Regardless of the promises of sustainable development, the silence of the administration seems to suggest a tacit acquiescence. Was all high talk about sustainable development just political lip service to the growing environmentally aware community?
The time has come for the environment ministry to show us it means what it preaches. Nothing more than the present issue challenges so glaringly the definition of "sustainable development" - "meeting the present needs without compromising the needs of the future generations". The project can only go ahead in blatant violation of this principle. This is the pudding and we wait to see the proof!

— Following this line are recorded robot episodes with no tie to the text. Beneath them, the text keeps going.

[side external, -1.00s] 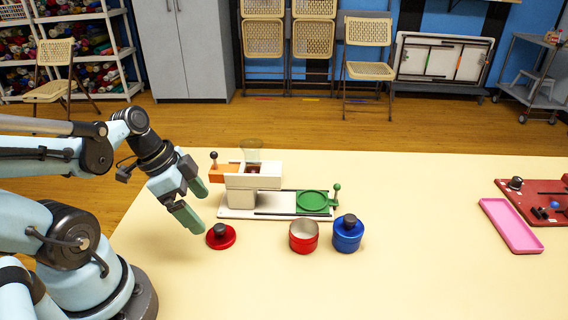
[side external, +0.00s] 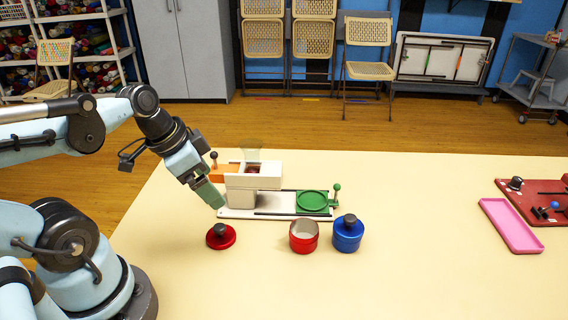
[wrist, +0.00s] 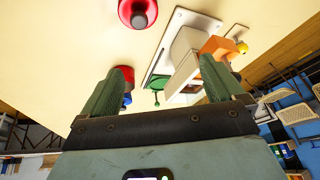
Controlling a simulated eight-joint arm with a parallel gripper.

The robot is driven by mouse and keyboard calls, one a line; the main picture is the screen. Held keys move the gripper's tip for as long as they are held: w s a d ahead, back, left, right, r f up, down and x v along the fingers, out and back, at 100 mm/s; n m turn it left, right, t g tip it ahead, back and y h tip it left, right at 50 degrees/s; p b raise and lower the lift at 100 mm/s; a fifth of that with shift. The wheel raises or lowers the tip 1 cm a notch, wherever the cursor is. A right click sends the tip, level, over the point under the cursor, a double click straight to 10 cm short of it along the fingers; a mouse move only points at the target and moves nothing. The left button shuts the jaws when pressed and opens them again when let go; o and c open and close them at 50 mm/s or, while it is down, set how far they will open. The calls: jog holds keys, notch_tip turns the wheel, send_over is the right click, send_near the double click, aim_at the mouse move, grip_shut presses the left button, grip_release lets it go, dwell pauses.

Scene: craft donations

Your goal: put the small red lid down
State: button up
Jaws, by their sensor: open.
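The small red lid (side external: 221,237) with a dark knob lies flat on the table, knob up, left of the red tin. It also shows at the top of the wrist view (wrist: 138,12). The red tin (side external: 304,237) stands open. A blue tin (side external: 348,236) with a dark-knobbed lid stands to its right. My gripper (side external: 212,198) is above and behind the lid, apart from it. In the wrist view my gripper's two green fingers (wrist: 165,85) are spread with nothing between them.
A white dispenser device (side external: 254,190) with an orange part and a green round plate (side external: 313,201) stands behind the lid, close to my gripper. A pink tray (side external: 510,226) and a red board (side external: 545,197) lie far right. The table front is clear.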

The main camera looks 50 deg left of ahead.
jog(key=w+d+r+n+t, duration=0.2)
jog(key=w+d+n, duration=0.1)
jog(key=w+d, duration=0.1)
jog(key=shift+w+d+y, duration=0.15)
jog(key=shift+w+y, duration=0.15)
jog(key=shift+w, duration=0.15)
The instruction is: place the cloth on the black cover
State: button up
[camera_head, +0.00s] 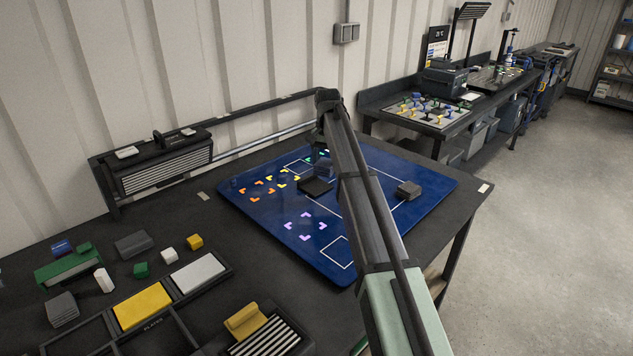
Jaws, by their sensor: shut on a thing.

The Structure Plan was hailed as a landmark in the development of the Maltese community who in those years realised the need to correct the splurge of our countryside's exploitation and to start regarding our natural habitat in a new light. It was a sign of the times heralding a new era of earth-resource consciousness that had spurred the late Rev. Dr Benjamin Tonna, the then head of Discern to write: "It was these people (the Maltese) who had introduced the Structure Plan, assigning to it a central place in their culture. It was the people who had thus planted in their culture a permanent response to the threat to their habitat".
The Structure Plan was a wise step in the right direction and Fr Tonna continued in a published paper: "Effective response... (to the threat on their habitat)... would only materialise when these people adopted lifestyles that prioritised care of their habitat over growth of their economy. At that point the Maltese people would have adopted a way of life that would derive meaning from sustainable development rather than from unbridled consumption" (Rev. B. Tonna, Managing The Habitat. The Case of Malta - in Materialità Ecologica e Sviluppo Sostenibile, p.74).
These words of wisdom resound emphatically today in this struggle between selfish interests and conservation of natural resources. One sure hopes that the Maltese community and the administration realise the worthiness of the Structure Plan and that good sense will prevail over the foolishness that is threatening, besides other things, the survival of Maltese agriculture.